_Data provided_:
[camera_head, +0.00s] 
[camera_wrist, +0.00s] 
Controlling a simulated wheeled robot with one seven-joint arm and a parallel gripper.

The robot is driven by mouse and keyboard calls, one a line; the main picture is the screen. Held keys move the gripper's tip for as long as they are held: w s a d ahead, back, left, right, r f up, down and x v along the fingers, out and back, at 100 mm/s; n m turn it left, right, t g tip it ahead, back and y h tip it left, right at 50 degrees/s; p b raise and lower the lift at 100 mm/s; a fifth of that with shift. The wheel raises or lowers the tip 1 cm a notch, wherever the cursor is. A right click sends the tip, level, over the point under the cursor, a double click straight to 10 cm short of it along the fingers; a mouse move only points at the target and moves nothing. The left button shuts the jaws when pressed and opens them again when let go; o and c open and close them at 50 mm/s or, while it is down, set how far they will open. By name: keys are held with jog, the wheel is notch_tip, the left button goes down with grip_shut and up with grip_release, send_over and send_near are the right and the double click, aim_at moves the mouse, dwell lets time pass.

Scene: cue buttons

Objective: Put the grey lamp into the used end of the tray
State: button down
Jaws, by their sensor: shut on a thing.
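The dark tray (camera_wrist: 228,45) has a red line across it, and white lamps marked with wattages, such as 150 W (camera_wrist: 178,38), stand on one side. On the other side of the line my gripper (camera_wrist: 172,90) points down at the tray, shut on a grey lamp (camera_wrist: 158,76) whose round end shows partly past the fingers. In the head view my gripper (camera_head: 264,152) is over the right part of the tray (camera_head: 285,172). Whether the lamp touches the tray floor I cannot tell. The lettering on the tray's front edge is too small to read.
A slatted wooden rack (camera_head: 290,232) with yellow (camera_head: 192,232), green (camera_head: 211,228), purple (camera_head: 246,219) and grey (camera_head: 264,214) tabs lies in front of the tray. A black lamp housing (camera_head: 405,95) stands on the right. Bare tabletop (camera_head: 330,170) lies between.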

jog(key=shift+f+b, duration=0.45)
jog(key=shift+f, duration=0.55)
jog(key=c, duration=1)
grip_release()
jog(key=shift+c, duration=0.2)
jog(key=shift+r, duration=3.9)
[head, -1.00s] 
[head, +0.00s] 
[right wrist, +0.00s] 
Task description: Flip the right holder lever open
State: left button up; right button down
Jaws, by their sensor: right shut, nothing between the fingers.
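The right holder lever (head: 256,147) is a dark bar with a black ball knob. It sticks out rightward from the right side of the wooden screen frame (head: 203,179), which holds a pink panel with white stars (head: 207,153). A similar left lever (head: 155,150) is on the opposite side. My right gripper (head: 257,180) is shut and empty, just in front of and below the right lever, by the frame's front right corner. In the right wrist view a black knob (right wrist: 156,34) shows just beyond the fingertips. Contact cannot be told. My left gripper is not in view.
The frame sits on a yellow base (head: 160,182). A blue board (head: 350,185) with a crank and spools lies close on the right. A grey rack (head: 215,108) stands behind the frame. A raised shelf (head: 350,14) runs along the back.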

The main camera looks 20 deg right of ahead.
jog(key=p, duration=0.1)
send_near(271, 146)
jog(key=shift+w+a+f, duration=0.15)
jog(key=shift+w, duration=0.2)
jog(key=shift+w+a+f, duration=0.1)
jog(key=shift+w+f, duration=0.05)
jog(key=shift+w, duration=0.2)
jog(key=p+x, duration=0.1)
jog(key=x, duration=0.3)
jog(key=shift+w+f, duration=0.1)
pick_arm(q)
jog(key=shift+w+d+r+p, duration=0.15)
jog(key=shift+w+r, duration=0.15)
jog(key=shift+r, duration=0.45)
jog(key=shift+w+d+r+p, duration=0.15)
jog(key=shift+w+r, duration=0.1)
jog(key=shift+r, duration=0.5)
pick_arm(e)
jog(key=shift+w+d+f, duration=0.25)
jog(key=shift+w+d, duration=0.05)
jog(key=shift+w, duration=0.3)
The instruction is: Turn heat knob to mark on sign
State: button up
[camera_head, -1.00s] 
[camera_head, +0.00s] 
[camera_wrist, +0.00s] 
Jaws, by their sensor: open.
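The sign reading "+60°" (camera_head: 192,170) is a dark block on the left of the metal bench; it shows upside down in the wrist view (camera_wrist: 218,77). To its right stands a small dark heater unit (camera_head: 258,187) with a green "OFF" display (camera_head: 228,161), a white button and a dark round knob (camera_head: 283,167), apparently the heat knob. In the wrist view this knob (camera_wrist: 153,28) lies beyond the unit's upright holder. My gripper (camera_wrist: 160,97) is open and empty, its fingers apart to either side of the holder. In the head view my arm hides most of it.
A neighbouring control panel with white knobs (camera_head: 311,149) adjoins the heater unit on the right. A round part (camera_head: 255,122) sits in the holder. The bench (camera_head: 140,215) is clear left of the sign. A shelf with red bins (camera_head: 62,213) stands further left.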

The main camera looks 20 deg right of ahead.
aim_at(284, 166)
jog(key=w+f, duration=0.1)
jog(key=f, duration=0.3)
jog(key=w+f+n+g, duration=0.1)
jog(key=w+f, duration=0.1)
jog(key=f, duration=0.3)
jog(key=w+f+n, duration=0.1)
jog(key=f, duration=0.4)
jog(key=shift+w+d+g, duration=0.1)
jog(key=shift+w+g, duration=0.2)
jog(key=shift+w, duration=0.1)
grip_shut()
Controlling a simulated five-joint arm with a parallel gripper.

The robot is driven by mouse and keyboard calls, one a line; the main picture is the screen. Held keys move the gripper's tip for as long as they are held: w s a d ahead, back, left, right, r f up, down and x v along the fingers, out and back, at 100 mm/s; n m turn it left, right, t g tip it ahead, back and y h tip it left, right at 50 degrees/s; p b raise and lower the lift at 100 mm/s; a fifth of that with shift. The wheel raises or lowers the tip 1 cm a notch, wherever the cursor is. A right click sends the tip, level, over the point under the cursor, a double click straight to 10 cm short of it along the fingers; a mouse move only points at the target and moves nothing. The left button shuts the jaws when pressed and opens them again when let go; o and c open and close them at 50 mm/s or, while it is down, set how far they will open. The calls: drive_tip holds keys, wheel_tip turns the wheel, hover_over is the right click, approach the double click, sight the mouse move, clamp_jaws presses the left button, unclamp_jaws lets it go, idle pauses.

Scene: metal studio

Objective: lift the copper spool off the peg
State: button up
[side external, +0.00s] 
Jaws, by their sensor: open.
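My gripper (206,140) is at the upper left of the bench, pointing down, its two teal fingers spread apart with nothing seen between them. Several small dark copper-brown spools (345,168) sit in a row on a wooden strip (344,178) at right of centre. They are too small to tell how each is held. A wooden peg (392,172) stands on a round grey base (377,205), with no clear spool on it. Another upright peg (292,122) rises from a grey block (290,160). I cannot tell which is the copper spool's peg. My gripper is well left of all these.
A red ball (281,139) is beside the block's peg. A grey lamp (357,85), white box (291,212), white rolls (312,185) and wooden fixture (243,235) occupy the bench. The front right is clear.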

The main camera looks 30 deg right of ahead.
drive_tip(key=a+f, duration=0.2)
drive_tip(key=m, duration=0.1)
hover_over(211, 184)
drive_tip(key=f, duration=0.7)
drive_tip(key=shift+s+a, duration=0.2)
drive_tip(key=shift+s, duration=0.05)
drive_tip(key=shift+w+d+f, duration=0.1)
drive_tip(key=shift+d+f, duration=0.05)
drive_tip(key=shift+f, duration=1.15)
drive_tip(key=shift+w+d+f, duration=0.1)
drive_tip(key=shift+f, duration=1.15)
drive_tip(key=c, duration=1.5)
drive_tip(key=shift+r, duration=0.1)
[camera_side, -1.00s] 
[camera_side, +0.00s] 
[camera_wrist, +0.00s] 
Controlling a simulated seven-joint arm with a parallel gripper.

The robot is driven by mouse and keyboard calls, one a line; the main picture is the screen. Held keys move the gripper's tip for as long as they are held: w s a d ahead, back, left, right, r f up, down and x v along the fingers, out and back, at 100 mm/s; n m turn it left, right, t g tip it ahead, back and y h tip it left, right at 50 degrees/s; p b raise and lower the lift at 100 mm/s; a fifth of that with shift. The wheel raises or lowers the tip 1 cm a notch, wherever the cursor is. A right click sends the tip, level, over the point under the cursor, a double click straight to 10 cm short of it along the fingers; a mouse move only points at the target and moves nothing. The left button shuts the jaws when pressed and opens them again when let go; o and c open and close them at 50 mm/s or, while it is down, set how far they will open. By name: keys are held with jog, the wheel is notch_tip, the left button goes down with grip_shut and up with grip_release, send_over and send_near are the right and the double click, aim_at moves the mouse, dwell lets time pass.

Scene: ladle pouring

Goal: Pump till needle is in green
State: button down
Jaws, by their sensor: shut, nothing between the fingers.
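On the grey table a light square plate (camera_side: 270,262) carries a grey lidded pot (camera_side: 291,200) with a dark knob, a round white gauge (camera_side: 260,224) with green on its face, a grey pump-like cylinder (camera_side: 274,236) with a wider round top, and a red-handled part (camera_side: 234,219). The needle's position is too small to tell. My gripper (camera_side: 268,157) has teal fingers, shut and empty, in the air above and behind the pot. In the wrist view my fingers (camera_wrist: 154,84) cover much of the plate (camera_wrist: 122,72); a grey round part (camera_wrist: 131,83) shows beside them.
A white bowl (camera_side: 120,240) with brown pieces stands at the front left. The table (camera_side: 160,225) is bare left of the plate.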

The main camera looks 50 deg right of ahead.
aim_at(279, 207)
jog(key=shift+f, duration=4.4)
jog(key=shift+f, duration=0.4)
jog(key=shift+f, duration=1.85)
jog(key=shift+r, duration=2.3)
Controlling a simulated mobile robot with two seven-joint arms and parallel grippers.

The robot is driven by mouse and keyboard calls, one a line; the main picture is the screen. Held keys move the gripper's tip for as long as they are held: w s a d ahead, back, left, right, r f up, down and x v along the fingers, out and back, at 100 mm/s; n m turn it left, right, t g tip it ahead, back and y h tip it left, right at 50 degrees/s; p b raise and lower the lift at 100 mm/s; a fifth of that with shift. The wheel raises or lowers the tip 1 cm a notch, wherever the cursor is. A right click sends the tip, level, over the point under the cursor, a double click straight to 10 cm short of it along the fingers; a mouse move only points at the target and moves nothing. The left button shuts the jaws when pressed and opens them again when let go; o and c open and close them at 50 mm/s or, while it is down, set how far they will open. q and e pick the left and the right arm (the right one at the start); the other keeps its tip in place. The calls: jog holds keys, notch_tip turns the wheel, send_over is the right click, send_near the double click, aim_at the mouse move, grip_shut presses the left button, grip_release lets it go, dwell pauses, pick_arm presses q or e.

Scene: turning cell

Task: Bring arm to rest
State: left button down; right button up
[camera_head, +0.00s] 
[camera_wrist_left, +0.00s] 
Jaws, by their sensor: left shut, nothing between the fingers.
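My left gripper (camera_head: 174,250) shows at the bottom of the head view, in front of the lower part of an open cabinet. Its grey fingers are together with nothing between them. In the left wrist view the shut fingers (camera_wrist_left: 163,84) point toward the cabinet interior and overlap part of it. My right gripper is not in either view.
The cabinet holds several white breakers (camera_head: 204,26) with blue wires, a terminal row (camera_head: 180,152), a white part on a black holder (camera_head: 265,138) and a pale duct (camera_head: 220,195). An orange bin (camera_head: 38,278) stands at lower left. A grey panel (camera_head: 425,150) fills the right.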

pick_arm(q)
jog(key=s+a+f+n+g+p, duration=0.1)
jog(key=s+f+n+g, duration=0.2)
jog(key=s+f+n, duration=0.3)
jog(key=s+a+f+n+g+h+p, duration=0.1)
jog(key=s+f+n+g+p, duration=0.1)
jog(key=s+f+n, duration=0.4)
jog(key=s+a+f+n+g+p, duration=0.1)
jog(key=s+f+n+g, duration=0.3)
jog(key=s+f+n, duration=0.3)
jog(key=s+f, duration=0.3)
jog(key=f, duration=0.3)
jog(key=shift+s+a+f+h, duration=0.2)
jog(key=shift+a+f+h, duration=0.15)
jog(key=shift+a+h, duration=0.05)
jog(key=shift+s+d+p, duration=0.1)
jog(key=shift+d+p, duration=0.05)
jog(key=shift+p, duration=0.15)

_Goal of the exercise_:
Identify all lines in the records above with the word "Task".

_Exercise response_:
Task description: Flip the right holder lever open
Task: Bring arm to rest

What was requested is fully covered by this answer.